### Given material
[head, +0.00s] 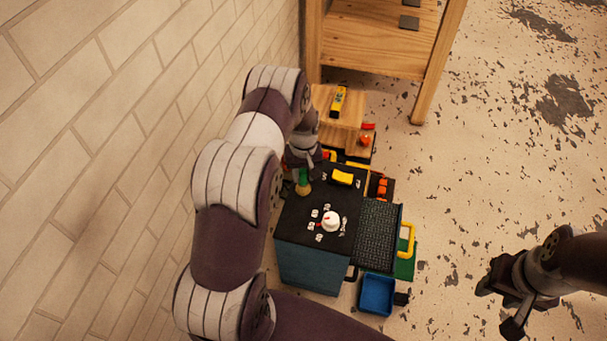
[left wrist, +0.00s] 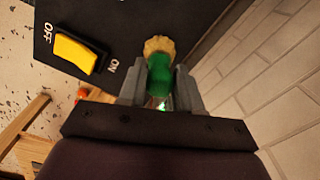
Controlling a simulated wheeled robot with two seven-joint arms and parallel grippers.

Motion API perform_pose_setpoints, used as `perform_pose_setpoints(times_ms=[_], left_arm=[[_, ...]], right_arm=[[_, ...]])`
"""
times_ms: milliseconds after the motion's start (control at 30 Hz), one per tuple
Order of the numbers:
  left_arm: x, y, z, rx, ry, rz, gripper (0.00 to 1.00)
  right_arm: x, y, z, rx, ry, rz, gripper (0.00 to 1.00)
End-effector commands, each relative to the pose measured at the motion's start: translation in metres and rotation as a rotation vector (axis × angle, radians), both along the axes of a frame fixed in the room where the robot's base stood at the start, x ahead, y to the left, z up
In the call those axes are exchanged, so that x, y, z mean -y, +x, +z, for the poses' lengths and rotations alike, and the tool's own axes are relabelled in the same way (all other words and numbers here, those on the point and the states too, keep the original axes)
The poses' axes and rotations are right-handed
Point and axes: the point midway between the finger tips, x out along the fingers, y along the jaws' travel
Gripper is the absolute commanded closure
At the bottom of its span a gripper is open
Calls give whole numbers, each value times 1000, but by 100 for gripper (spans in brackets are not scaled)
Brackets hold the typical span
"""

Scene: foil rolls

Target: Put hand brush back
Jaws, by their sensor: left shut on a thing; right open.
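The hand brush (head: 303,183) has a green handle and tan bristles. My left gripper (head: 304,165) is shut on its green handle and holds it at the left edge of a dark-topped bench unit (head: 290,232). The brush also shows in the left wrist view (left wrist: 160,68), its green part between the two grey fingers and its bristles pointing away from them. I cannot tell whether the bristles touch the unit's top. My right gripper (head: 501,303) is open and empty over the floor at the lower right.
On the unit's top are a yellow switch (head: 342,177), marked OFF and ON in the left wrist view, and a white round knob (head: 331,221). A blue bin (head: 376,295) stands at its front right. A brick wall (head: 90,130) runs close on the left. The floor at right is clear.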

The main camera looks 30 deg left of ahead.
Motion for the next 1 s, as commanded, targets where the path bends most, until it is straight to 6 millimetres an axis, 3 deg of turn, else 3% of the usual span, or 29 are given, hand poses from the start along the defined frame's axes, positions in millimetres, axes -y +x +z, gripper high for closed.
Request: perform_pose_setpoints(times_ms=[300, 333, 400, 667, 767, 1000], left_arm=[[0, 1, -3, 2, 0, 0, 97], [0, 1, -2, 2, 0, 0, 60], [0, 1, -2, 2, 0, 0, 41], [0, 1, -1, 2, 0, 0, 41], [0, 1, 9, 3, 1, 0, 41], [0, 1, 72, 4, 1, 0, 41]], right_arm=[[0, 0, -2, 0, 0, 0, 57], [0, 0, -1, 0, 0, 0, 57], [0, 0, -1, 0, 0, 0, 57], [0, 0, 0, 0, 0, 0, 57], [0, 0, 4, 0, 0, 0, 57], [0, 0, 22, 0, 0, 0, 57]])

### Written instruction
The line with "Controlling a simulated" marks the start and the line with "right_arm: x, y, z, rx, ry, rz, gripper" marks the end; transcribe every line in that stretch, unchanged.

### Full answer
Controlling a simulated wheeled robot with two seven-joint arms and parallel grippers.

Motion API perform_pose_setpoints, used as `perform_pose_setpoints(times_ms=[_], left_arm=[[_, ...]], right_arm=[[_, ...]])`
"""
times_ms: milliseconds after the motion's start (control at 30 Hz), one per tuple
Order of the numbers:
  left_arm: x, y, z, rx, ry, rz, gripper (0.00 to 1.00)
  right_arm: x, y, z, rx, ry, rz, gripper (0.00 to 1.00)

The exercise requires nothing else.